▶ [Set problem]:
Filter the data for lines with the word "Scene", then copy every line so identified.
── Records
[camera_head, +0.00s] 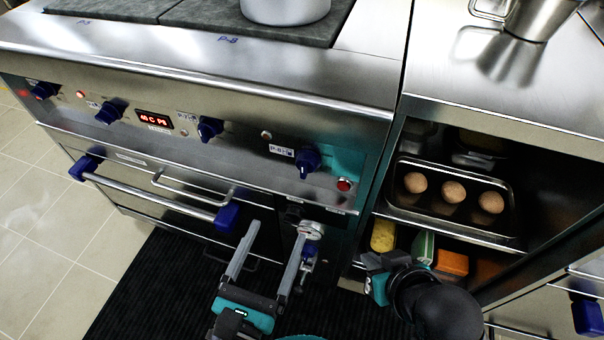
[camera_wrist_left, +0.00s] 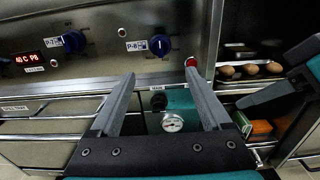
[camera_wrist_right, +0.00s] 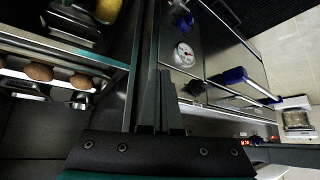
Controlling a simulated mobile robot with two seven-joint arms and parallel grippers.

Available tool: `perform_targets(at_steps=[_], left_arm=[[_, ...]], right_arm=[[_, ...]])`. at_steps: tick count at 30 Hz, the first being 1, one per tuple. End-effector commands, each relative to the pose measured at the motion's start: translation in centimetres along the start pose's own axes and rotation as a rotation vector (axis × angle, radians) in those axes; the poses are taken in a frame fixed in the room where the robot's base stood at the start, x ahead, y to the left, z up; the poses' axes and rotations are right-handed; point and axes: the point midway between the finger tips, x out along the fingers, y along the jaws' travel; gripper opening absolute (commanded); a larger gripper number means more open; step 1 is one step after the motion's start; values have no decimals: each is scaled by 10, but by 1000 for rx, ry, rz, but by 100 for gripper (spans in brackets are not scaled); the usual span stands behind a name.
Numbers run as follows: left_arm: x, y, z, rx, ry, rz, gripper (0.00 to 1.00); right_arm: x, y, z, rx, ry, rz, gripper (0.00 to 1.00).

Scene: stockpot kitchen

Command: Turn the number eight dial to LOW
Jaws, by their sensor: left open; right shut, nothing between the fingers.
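The number eight dial (camera_head: 307,161) is a dark blue knob at the right end of the stove's front panel, beside a P-8 label (camera_head: 281,151). In the left wrist view the dial (camera_wrist_left: 160,45) shows a white mark that looks roughly upright; the lettering around it is too small to read. My left gripper (camera_head: 278,231) is open and empty, below the dial and apart from it. My right gripper (camera_wrist_right: 162,72) is shut and empty; in the head view it (camera_head: 378,278) is at the lower right, by the open shelf.
More blue dials, such as the P-7 dial (camera_head: 210,129), line the panel to the left. A red indicator (camera_head: 344,184) is just right of and below the dial. A gauge (camera_head: 310,230) and an oven handle (camera_head: 150,193) sit lower. A tray (camera_head: 410,207) of round brown items is on the right shelf.

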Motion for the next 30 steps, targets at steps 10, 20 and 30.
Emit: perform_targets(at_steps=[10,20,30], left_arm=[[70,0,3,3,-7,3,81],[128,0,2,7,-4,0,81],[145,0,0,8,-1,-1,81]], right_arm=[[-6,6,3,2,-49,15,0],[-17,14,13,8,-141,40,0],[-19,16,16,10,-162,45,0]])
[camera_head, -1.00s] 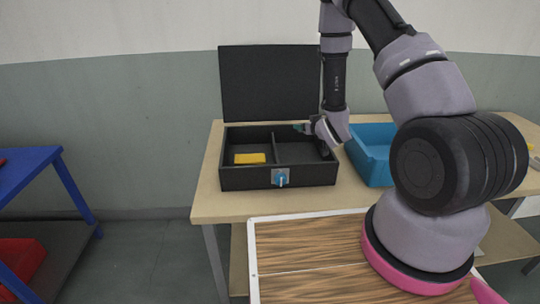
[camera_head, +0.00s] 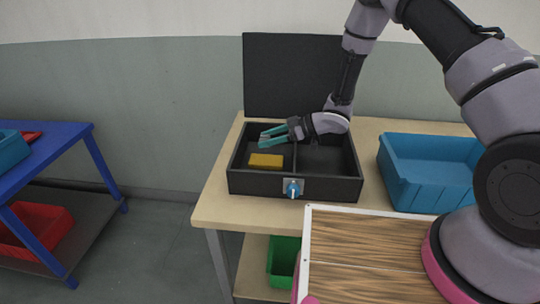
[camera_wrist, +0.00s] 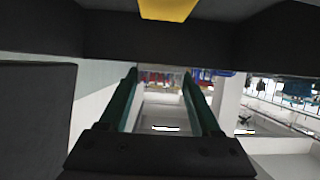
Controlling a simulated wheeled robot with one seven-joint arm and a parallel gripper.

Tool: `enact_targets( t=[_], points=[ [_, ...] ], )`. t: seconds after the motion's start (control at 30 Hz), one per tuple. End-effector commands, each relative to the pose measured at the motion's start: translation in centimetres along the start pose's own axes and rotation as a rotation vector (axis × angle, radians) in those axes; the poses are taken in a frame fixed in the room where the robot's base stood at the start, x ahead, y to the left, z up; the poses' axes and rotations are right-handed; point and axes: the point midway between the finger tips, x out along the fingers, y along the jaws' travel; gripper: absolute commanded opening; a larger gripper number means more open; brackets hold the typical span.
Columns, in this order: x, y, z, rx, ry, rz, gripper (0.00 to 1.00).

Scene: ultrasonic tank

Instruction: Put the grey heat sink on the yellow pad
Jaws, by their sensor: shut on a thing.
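The yellow pad (camera_head: 266,160) lies in the left compartment of an open black box (camera_head: 260,184); its yellow edge also shows at the top of the wrist view (camera_wrist: 168,9). My gripper (camera_head: 264,136), with green fingers, reaches in from the right over the left compartment, above and slightly behind the pad and apart from it. It is shut on a small grey thing, taken to be the heat sink (camera_wrist: 160,71), at the fingertips in the wrist view. The heat sink's shape is hard to make out, and the fingers mostly hide it in the head view.
A blue bin (camera_head: 430,175) stands right on the table. A blue trolley (camera_head: 60,155) is at the far left.

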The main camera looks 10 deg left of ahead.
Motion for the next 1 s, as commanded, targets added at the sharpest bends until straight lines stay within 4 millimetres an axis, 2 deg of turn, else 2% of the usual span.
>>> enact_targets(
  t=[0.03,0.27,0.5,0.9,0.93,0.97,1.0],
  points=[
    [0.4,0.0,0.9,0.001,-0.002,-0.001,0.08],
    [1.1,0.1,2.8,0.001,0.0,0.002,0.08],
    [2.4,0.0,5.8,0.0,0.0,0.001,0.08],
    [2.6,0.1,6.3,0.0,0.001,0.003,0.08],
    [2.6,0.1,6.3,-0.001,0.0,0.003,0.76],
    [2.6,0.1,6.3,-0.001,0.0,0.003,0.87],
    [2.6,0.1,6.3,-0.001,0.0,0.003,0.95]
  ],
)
────
▶ [Answer to this problem]:
Scene: stockpot kitchen
Scene: ultrasonic tank

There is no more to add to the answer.